We laid there for quite a while talking and touching one another when finally he asked if I happened to have any of "My" diapers around.  I asked him why he wanted to know to be sure that he was really interested in it.  He said he wanted to diaper me up and watch me wet it.  I told him unfortunately that I had already used the bathroom and probably wouldn't be ready to "Wet" again for at least an hour.  He asked me to get a diaper anyway, He wanted to see me in one and he wanted to be the one to put it on me.  He then told me that he had been aware that I was wearing them around the house when he wasn't home because he saw evidence of such in the trash can every now and again.  Of course those are only the ones I have left in the trash and not the ones that I wrapped up in smaller plastic bags and tossed into the larger trash bags prior to taking the trash out. 

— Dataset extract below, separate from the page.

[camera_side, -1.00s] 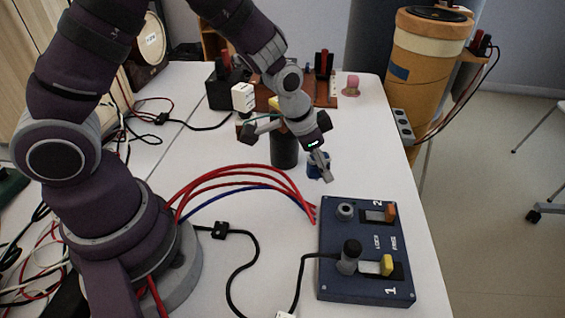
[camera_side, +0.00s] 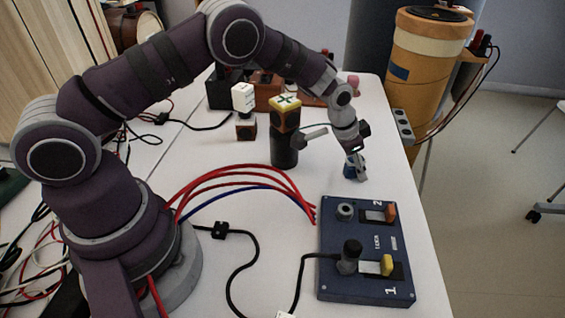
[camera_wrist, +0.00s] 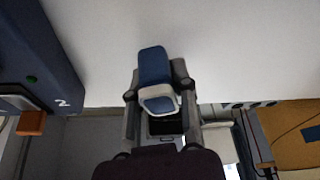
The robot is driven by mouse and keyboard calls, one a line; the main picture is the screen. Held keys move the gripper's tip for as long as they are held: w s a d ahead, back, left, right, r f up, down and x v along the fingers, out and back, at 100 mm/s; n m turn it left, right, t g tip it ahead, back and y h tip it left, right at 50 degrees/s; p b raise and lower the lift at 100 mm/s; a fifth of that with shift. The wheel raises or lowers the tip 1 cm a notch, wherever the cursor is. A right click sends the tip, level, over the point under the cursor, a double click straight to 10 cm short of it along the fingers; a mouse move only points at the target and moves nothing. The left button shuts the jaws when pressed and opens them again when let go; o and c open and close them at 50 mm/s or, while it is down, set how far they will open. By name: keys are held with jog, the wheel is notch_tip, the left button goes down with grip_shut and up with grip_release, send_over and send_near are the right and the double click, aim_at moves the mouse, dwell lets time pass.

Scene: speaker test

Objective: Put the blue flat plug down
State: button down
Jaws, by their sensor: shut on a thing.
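The blue flat plug (camera_side: 349,172) is between the fingers of my gripper (camera_side: 357,164), low over the white table behind the control box. In the wrist view the plug (camera_wrist: 154,66) has a blue body and a pale band, with one grey finger of my gripper (camera_wrist: 157,88) on each side. My gripper is shut on it. I cannot tell whether the plug touches the table.
The navy control box (camera_side: 337,275) stands in front, with a black plug (camera_side: 350,256) in position 1. A black cylinder (camera_side: 284,152) topped by a patterned cube (camera_side: 285,113) stands left of my gripper. Red cables (camera_side: 262,171) arch left of the box.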

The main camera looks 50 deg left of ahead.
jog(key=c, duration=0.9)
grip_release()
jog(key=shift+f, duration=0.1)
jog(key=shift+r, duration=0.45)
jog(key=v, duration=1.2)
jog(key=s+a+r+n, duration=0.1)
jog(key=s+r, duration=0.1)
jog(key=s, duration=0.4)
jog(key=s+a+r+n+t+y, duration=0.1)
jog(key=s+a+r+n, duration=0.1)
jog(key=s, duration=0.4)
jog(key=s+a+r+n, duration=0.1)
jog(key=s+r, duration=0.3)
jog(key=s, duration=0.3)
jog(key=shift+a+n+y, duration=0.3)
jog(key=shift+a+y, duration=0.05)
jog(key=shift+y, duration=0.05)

I went to my private diaper stash and pulled out one of my thick disposables and returned to the bed with it.  I stripped out of my clothes and handed him the diaper, then I laid down on the bed while he unfolded the diaper and stretched it out under me.  As he pulled the front of the diaper up between my legs and taped it into place, I told him that perhaps if he had awoken me when he had come to bed last night and diapered me then, I would have been able to wet the diaper for him.  He commented that he had thought of that.   Hmmmm, perhaps he wasn't just debugging the computer after all last night.

Having not had a full enough bladder to do the diaper justice, we found other ways to entertain ourselves during our private moments but I did suggest that perhaps our evening bedtime routine might be altered for the night. 

I don't want to rush anything, so I am still letting him take the lead in whatever part he wishes to play and I will be very accommodating to his ideas for "Diaper Play" while he gets more accustomed to my desires.

Could it be true after all this time, Jilly Poo finally has the Daddy she's been wishing for?  Keep your fingers crossed!